Zoning is a city's most powerful tool that determines what gets built where, how dense and what STAYS. This city has facilitated the 20 years of hyper-gentrification we've experienced by generously providing variances and re-zoning to developers, thereby inflating the "value" of formerly reasonably-priced parcels to unsustainable levels, unless "luxury" units are created, catering to monied transients willing, for some insane reason, to pay ANYthing to live here.

To sweeten the pot, the city also provides 10 year (or more) tax abatements to developers, as well as tax dollars to subsidize the creation of market rate housing AND tax credits to already wealthy buyers of units.
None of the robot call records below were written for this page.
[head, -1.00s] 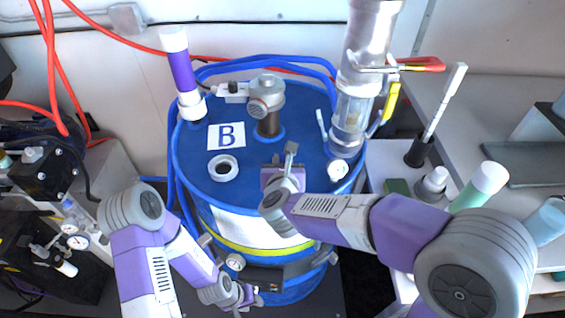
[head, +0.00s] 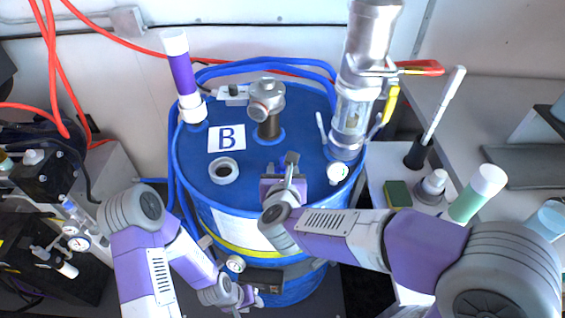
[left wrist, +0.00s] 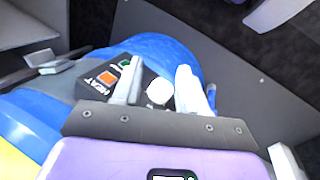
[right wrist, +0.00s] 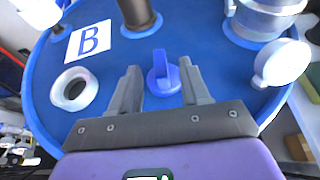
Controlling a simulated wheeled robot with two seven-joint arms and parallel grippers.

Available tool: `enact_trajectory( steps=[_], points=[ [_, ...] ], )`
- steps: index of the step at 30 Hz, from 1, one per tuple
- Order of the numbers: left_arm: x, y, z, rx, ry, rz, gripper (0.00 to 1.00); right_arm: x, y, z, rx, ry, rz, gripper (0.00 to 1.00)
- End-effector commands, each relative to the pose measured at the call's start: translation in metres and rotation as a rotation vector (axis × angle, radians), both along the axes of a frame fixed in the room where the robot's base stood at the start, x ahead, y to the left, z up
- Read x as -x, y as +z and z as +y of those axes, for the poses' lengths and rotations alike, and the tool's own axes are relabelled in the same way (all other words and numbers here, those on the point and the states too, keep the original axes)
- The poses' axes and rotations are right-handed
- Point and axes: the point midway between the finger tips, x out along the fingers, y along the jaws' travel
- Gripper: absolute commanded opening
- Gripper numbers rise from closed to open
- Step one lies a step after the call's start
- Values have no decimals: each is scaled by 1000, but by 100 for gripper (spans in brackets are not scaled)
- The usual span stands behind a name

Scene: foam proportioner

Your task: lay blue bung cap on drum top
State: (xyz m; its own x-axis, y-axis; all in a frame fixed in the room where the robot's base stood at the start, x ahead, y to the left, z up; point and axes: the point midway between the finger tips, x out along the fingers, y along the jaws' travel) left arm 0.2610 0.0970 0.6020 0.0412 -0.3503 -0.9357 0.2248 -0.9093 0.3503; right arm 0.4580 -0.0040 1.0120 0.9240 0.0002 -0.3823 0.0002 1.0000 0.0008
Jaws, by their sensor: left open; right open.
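The blue bung cap (right wrist: 162,75), a round disc with an upright tab, appears to rest on the blue drum top (right wrist: 195,60) in the right wrist view. My right gripper (right wrist: 158,72) is open, its fingers either side of the cap and short of it in the picture. In the head view my right gripper (head: 290,160) is over the front right of the drum top (head: 245,195) and hides the cap. My left gripper (head: 252,297) is open, low by the drum's front; the left wrist view (left wrist: 155,80) shows nothing held.
A white-ringed bung opening (head: 223,171) lies beside the "B" label (head: 227,138). A pipe fitting (head: 267,105), a clear sight tube (head: 353,115) and a purple-white cylinder (head: 182,75) stand on the drum. A heater box (left wrist: 105,80) faces my left gripper.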

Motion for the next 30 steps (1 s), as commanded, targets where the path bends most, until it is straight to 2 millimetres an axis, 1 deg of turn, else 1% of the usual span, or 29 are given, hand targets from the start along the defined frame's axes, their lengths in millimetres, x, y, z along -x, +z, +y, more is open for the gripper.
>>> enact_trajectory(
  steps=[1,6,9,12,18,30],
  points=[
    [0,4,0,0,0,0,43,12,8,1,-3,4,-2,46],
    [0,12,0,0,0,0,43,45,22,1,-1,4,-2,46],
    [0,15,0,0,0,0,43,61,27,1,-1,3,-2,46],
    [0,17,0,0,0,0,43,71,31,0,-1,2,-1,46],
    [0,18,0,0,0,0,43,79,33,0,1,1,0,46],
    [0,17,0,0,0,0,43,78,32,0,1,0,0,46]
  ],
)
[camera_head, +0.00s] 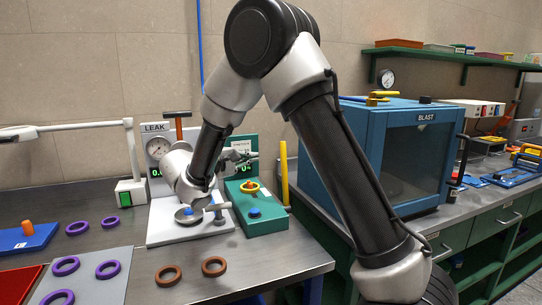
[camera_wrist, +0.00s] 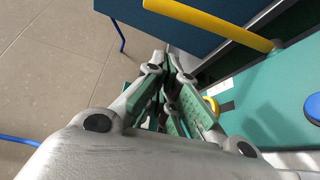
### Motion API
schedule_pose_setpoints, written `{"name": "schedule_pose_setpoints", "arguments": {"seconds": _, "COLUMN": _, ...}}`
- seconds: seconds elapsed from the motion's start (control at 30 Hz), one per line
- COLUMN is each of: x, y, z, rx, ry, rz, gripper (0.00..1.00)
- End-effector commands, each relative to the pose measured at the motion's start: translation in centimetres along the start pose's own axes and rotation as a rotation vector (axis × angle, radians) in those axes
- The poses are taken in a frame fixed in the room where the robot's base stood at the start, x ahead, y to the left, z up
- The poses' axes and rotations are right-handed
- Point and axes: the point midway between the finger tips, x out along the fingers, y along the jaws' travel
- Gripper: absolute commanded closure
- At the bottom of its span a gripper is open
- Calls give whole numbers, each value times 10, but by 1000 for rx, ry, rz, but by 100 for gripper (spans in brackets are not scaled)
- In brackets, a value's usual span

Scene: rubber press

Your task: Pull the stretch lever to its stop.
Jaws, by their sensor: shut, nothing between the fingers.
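The stretch lever is a yellow bar (camera_head: 284,172) standing nearly upright at the right side of the green tester (camera_head: 266,222). In the wrist view the yellow lever (camera_wrist: 215,24) crosses the top right, ahead of and to the right of my fingertips. My gripper (camera_head: 256,156) is above the green tester, left of the lever and apart from it. In the wrist view my gripper (camera_wrist: 168,62) has its green-padded fingers together with nothing between them. My wrist hides part of the testers.
The white leak tester (camera_head: 159,225) stands left of the green tester. The blue blast cabinet (camera_head: 412,155) stands to the right, beyond the lever. Purple rings (camera_head: 66,266) and brown rings (camera_head: 214,266) lie on the left bench and its mat. The bench's front edge is close.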

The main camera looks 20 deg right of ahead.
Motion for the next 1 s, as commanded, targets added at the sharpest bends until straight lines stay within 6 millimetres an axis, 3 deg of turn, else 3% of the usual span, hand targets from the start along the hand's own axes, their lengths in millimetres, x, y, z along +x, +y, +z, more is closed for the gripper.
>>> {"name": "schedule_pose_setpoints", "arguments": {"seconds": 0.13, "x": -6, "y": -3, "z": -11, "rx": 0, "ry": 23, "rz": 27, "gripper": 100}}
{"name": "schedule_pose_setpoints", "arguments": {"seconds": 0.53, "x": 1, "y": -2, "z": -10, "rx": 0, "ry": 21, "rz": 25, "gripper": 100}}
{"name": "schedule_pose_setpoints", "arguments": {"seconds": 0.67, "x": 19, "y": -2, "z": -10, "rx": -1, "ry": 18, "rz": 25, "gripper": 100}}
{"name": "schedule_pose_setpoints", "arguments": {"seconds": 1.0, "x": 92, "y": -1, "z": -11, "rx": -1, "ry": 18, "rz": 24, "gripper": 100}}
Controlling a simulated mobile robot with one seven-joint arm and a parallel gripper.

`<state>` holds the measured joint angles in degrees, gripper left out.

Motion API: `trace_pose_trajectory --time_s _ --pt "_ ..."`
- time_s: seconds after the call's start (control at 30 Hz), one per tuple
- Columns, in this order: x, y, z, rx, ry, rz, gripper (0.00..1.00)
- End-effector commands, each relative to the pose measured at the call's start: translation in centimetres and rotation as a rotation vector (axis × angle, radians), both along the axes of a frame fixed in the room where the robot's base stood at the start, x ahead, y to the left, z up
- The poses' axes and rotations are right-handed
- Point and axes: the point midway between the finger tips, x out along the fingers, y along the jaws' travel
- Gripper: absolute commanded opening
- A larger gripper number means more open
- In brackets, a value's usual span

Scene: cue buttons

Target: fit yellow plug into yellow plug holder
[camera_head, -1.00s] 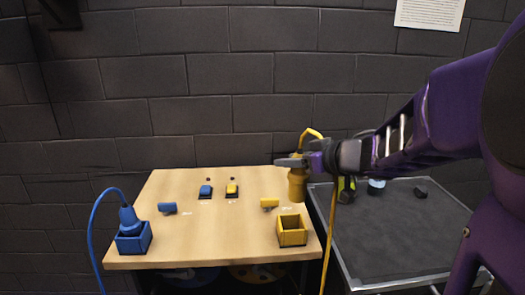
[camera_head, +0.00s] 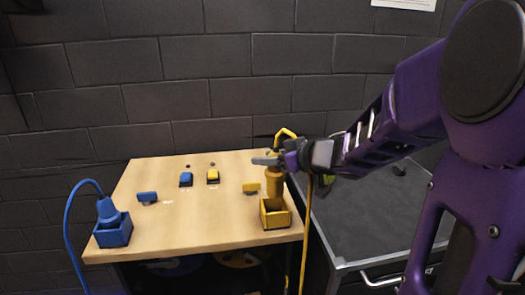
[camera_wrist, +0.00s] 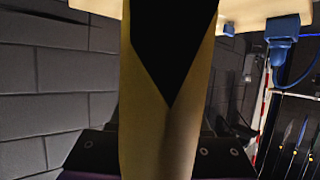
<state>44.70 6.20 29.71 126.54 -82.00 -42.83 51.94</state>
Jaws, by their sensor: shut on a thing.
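The yellow plug (camera_head: 275,184) is held by my gripper (camera_head: 272,163), with its cable arching up and hanging down on the right. The yellow plug holder (camera_head: 276,219) is an open square box at the right front of the wooden table. The plug appears upright over the holder in the head view; its lower end overlaps the box opening, and I cannot tell whether it is inside. In the wrist view the yellow plug (camera_wrist: 158,140) fills the middle between the dark jaws. The plug's lower end is not clear there.
A blue plug (camera_head: 108,211) sits in a blue holder (camera_head: 113,232) at the left front of the table (camera_head: 190,225). A blue button (camera_head: 186,179), a yellow button (camera_head: 212,176) and small blue and yellow blocks lie farther back. A grey-topped cart (camera_head: 365,220) stands at the right.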

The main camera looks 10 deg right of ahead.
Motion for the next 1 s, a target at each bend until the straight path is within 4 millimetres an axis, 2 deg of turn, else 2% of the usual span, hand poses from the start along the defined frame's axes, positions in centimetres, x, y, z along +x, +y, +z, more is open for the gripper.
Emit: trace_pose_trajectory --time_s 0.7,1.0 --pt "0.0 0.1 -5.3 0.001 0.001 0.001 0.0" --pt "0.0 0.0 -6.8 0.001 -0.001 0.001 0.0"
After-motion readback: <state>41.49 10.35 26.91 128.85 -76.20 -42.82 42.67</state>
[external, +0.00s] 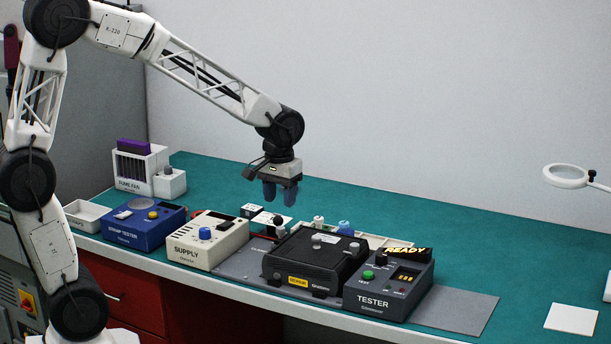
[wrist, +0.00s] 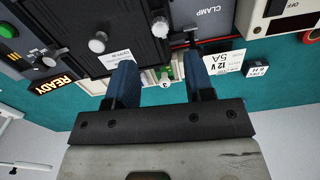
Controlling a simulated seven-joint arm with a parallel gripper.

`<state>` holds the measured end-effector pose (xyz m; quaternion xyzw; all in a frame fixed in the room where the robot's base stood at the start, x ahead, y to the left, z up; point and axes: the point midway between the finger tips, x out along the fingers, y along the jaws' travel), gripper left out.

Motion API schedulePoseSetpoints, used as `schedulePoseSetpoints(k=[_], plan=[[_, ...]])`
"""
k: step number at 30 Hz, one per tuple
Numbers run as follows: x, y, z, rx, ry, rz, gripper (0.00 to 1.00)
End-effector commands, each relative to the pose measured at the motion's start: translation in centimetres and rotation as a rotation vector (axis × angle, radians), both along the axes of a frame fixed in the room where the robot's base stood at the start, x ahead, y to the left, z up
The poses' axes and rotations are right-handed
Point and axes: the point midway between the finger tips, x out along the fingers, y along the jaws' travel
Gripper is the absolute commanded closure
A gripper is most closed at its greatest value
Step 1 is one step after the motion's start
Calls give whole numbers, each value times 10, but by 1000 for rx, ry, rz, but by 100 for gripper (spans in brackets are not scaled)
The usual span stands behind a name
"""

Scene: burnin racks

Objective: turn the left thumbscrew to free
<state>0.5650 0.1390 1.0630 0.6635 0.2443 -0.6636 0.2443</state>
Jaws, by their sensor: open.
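A black box-shaped unit (external: 300,262) with a yellow label sits on a grey mat. Small pale knobs that look like thumbscrews stand on it: a left one (external: 317,240) and a right one (external: 354,248). In the wrist view, which is turned around, one pale knob (wrist: 160,27) and another (wrist: 97,46) show on the black unit (wrist: 125,15). Which way each is turned cannot be told. My gripper (external: 279,196) hangs above and behind the unit, blue fingers down, open and empty. Its fingers (wrist: 145,62) touch nothing.
A dark tester (external: 375,302) with a READY sign (external: 407,252) stands right of the unit. The cream supply (external: 190,252) and blue strap tester (external: 130,232) stand left. A clamp (wrist: 195,38) is beside the unit.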

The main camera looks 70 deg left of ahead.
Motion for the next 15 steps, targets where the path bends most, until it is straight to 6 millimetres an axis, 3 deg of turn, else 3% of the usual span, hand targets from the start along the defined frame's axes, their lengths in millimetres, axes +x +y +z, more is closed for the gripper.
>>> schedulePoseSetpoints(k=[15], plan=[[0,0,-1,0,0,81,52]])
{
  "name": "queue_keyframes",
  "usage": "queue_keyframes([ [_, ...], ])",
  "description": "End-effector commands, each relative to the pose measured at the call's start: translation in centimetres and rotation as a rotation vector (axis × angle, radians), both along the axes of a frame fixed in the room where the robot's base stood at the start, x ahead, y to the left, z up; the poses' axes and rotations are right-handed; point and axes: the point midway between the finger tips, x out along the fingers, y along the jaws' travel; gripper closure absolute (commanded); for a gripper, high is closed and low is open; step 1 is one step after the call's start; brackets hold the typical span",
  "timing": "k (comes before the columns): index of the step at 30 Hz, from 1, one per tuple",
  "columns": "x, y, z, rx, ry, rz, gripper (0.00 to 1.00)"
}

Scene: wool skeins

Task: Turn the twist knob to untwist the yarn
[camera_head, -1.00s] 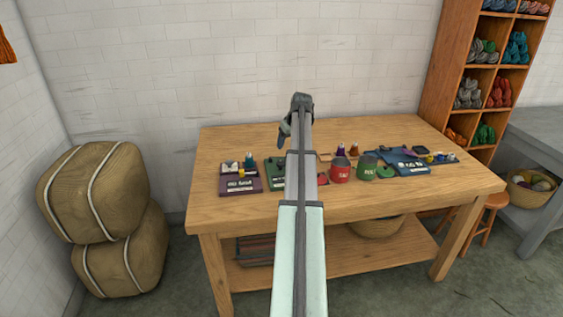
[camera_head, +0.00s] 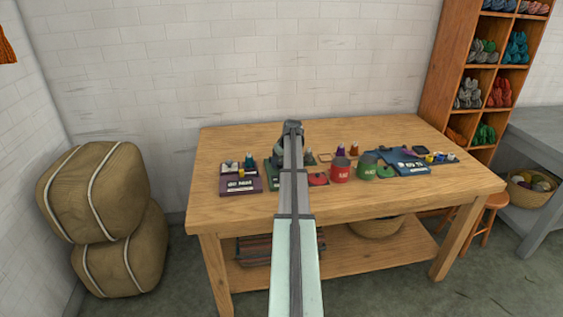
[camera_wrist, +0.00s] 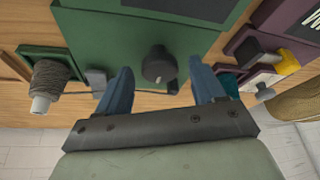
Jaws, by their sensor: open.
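The dark round twist knob (camera_wrist: 158,66) stands up from a green board (camera_wrist: 115,32) in the wrist view. My gripper (camera_wrist: 163,82) is open, its two blue fingers apart on either side of the knob, with no contact visible. Behind my finger the strand is partly hidden. In the head view the green board (camera_head: 271,184) is mostly covered by my arm, and the knob cannot be made out.
A purple board (camera_head: 240,184) with small parts lies to the left of the green one on the wooden table (camera_head: 225,222). The table's front strip is clear.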

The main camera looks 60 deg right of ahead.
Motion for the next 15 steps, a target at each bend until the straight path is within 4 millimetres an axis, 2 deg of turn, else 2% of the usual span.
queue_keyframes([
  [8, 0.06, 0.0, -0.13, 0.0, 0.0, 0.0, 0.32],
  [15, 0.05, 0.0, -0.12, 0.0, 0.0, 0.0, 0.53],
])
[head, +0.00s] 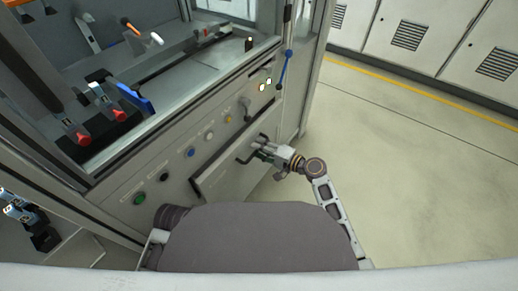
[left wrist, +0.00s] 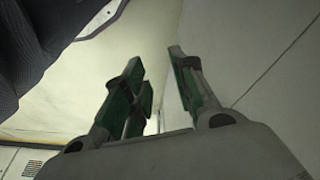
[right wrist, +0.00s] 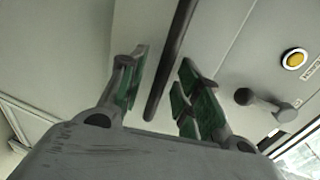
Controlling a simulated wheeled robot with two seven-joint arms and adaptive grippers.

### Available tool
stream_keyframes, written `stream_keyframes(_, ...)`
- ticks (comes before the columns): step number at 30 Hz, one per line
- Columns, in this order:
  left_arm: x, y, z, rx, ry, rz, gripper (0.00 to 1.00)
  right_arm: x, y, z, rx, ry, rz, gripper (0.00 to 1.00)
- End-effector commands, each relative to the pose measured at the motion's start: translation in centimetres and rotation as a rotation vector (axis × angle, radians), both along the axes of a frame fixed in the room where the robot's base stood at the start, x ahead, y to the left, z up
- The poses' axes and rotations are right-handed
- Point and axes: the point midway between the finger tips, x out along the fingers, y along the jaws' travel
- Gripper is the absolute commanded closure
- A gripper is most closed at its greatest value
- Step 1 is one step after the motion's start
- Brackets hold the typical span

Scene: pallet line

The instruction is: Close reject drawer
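The reject drawer (head: 222,172) is the light grey front low on the machine in the head view, below the row of buttons. It seems to stand out a little from the panel; how far I cannot tell. Its dark bar handle (head: 242,160) also shows in the right wrist view (right wrist: 168,70). My right gripper (head: 259,146) is at the handle; in the right wrist view (right wrist: 163,58) its fingers are apart on either side of the bar, with gaps visible. My left gripper (left wrist: 155,58) is open and empty, and is hidden in the head view.
Several buttons line the panel, including a green one (head: 139,198) and a yellow one (right wrist: 294,59). A grey knob (right wrist: 267,104) sticks out near my right gripper. A blue door handle (head: 285,68) is farther right. Open floor (head: 420,170) lies to the right.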

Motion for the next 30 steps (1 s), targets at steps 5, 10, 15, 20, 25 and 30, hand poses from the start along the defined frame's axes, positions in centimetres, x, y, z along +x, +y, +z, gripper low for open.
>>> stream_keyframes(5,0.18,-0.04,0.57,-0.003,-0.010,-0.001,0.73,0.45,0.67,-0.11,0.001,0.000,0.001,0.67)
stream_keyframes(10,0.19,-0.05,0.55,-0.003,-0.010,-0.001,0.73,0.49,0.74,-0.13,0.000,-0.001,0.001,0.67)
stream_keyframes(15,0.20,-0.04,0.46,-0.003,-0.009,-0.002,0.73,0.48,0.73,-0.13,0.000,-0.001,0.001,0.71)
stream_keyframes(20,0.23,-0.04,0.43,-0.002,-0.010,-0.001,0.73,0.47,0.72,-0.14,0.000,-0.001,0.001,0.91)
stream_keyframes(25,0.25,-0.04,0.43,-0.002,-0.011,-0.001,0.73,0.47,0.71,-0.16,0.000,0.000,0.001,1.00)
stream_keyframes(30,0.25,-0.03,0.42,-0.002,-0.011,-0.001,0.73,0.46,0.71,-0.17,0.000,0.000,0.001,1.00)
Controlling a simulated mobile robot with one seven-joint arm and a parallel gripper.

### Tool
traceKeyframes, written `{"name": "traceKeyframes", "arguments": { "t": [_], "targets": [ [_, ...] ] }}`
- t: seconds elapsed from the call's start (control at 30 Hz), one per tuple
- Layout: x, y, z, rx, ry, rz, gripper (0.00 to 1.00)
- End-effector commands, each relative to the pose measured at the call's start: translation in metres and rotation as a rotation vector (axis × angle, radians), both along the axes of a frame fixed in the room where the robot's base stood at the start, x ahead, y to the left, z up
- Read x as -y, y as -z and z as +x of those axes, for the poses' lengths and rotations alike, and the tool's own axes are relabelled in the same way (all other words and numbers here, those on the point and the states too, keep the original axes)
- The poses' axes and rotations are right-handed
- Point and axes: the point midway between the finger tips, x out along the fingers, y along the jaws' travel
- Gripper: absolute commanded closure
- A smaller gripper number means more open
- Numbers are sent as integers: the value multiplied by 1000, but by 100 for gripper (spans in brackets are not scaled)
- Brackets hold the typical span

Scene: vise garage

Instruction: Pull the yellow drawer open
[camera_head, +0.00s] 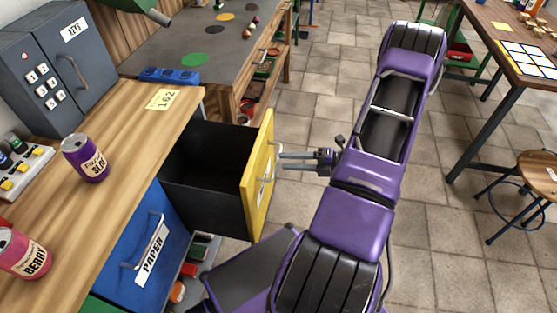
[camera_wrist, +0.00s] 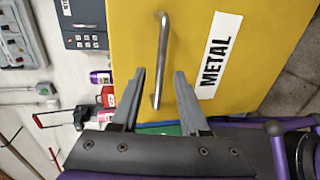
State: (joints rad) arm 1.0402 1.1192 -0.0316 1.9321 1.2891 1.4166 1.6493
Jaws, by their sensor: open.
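The yellow drawer (camera_head: 257,176) stands pulled out from under the wooden workbench, and its dark, empty-looking inside shows in the head view. Its front fills much of the wrist view (camera_wrist: 260,60), with a METAL label and a silver bar handle (camera_wrist: 161,60). The handle (camera_head: 267,163) also shows on the front's outer face in the head view. My gripper (camera_head: 283,161) is open in front of the yellow face, close to the handle. In the wrist view the handle's lower end lies between the two spread fingers (camera_wrist: 158,80); contact cannot be made out.
A blue PAPER drawer (camera_head: 130,255) sits below the workbench (camera_head: 135,125), which bears a grey key safe (camera_head: 50,65) and soda cans (camera_head: 85,158). A stool (camera_head: 538,175) and a table stand at right. Tiled floor (camera_head: 440,215) lies free beyond my arm.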

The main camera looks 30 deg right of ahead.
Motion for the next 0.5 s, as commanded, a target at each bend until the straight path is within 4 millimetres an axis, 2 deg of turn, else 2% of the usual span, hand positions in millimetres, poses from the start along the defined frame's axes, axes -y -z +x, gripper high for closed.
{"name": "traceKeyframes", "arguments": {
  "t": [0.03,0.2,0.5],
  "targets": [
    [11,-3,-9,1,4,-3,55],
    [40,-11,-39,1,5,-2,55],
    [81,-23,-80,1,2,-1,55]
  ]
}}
With all of these welfare incentives, developers would have to be crazy to not take advantage of them.

Is this a matter of developers getting what they've paid politicians to provide them with or is this part of a master plan to rapidly change the demographics of New York City?

Politicians have been corrupted without possibility of penalty or recourse, laws and zoning have been changed to allow for high-density "market rate" units and rent protections have been watered down year after year.

This is a conspiracy co-ordinated between elected officials, developers and banksters to change the demographics of New York City in favor of the wealthy over the poor.

Demos are only ONE thing. Other steps need to be taken, including class-action law suits, removal of politicians who work against us from office, mass-withdrawal drives from banks that finance yuppie ghetto projects and getting new laws passed that penalize real estate speculation, that strengthen zoning restrictions, and that remove tax abatements and other incentives to build over-priced housing.

There is a lot MORE than can and should be done, but NOTHING will happen if you sit on your asses and wait for someone to do your activism for you.

Brian said...

The city will be a less livable place with the new zoning. Yes you might be more able to find an apartment, but living there will be more of a chore.